How Poland's museum community is stepping up to support Ukrainian colleagues
Cultural institutions and their employees across Poland are mobilising a groundswell of support for their counterparts across the border in Ukraine, sending emergency aid and supplies, organising fundraising initiatives and opening their homes to refugees.
Poland is currently on the frontline of what the UN Refugee Agency says is a “rapidly evolving humanitarian crisis” in Ukraine. As of 21 March, more than 3.5 million people are estimated to have fled the war, with 2.1 million of them entering Poland.
Describing the rapid response from the Polish museum community, the Warsaw-based Jack Lohman says: “Every museum is engaged right now. The larger ones are sending transport with packing materials for works of art, as museums in Ukraine were not prepared for evacuation. Others are involved in assisting families of museum employees fleeing and still others are collecting funds. Everyone now has someone staying with them; many have whole families.”
Lohman, a former director of the Museum of London and former chairman of the National Museum in Warsaw, has been welcoming refugees at Warsaw Central train station as a volunteer. “The general mood could be described as the equivalent of the 1940 Blitz spirit,” he says. “Quite buoyant, but people—refugees and volunteers—look and sound exhausted, and I see many who need counselling.”
Noting that his own contribution is part of “a tidal wave of civic mobilisation”, Lohman estimates the number of Ukrainian people being housed by members of Poland’s museum community to have reached the thousands. Some of the refugees made prior contact through museum networks, while others are not connected to the cultural sector.
Backed by the culture ministry, a number of organisations are involved in the wider support effort. Piotr Rypson, the director of the Polish branch of the International Council of Museums, says that the organisation is focused on “mapping the presence of museum people from Ukraine who are refugees in Poland—who and where they are, and what is needed—and preparing emergency grants for these professionals that are already in Poland”.

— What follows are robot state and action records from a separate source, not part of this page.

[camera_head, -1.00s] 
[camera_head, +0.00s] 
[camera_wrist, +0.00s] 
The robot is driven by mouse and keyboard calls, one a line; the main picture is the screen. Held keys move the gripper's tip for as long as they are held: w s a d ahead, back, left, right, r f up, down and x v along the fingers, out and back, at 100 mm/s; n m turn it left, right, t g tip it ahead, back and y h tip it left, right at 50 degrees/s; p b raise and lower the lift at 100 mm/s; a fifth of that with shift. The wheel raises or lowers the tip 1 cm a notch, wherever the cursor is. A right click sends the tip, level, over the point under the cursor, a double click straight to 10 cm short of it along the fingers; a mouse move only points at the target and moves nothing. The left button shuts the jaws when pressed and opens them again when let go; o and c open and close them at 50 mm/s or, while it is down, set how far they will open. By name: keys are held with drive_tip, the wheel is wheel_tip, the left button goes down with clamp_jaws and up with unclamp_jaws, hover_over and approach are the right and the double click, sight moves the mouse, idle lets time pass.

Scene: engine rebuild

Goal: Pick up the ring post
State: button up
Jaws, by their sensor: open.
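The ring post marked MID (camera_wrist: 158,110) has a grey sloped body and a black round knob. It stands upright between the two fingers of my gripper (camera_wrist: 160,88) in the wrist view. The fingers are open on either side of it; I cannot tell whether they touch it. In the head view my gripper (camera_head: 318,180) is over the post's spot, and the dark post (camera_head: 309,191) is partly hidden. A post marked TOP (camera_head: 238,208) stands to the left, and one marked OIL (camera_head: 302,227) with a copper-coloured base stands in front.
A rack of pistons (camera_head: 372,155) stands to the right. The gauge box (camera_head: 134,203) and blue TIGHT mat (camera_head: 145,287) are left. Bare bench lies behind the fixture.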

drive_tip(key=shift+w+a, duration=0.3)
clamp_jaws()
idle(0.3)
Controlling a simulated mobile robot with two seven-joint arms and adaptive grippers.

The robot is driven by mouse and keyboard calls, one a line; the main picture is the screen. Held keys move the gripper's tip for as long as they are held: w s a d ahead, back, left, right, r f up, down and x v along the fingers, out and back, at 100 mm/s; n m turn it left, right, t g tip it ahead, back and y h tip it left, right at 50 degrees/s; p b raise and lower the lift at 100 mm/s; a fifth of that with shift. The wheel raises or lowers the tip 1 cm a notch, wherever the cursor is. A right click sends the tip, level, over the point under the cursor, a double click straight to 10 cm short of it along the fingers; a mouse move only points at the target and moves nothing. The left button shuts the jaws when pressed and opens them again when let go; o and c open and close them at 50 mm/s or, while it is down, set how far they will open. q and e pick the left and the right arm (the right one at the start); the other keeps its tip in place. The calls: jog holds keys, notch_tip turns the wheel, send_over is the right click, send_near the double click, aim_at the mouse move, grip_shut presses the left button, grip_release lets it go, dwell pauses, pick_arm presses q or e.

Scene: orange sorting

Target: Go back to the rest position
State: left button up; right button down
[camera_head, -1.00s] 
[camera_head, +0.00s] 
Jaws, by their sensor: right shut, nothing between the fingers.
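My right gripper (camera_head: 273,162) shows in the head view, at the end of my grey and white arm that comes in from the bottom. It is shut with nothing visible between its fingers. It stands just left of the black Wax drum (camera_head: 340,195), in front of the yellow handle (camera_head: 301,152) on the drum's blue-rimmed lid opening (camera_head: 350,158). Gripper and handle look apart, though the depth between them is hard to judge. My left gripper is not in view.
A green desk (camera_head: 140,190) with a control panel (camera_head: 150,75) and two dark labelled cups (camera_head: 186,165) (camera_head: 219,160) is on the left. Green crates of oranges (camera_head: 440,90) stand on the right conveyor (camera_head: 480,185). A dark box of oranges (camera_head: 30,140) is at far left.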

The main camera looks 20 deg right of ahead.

The National Institute of Cultural Heritage (NID) and the Cultural Heritage Foundation, among others, have been collecting protective equipment, including fire extinguishers, fire blankets and mineral wool, to send to institutions in Ukraine. The biggest challenge, according to the NID’s director, Katarzyna Zalasińska, “is to co-ordinate all the activities and find out what the needs of the Ukrainian institutions are”. Her institution has been in contact with conservators and the directors of museums and archives still in Ukraine. “Thanks to this, it was possible to create a map of needs and we will try to reach all of them,” she says.
Leading figures from 26 Polish museums have also come together to form the Committee for Aid to Museums of Ukraine. Its members include Joanna Mytkowska, the director of Warsaw’s Museum of Modern Art; Jan Ołdakowski, the director of the Warsaw Rising Museum; and Piotr Cywiński, the director of the Auschwitz-Birkenau State Museum.

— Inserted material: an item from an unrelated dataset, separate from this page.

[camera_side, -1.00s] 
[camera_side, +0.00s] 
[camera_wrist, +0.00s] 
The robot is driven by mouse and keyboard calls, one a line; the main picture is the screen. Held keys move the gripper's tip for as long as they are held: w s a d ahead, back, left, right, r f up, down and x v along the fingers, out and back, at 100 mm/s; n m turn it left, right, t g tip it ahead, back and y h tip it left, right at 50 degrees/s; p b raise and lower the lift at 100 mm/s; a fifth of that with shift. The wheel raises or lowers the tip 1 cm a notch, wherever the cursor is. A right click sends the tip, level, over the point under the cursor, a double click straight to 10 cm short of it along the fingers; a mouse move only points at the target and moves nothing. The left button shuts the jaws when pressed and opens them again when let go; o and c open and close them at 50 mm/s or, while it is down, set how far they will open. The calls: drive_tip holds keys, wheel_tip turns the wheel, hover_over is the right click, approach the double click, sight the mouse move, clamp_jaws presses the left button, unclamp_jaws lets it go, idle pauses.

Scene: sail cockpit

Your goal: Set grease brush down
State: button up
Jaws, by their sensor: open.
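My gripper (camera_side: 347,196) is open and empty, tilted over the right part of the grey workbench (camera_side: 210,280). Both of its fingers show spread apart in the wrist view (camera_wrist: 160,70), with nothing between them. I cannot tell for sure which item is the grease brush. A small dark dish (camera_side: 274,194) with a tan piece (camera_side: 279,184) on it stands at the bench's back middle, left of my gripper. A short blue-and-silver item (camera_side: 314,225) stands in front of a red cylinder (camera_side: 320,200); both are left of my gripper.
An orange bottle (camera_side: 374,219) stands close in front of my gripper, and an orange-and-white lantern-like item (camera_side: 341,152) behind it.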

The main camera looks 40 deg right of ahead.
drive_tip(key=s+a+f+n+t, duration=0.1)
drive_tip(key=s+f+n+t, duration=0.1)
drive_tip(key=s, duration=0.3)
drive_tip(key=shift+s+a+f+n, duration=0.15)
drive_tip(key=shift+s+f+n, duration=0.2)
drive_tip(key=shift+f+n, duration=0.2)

While the collective response has been impressive, Zalasińska is concerned that it will soon be too difficult to transport supplies inside Ukraine. “We feel powerless,” she says, “and empathise with the drama of Ukraine. Our heritage, including 90% of Warsaw with its precious monuments, was cruelly destroyed during World War II. We are now seeing the same images in Kharkiv, for example. We tremble for Lviv, a World Heritage site. Poles know how Ukraine feels like no one else and we know how terrible the loss of culture is in every war.”
Asked how the wider museum world can offer support to Ukraine, Lohman suggests that cultural professionals overseas “could reach out and connect with the Ukrainian diaspora on their doorstep” to channel immediate aid to those seeking new homes and jobs. In the longer term, international heritage experts will be needed for “the massive repair and reconstruction job to come”, he adds. “I think this is where their future strength will be so important.”
In Germany, meanwhile, the Berlin-based Ernst von Siemens Art Foundation has established a programme offering Ukrainian and Russian refugee curators work in German museums, with financial support covering their roles for one year.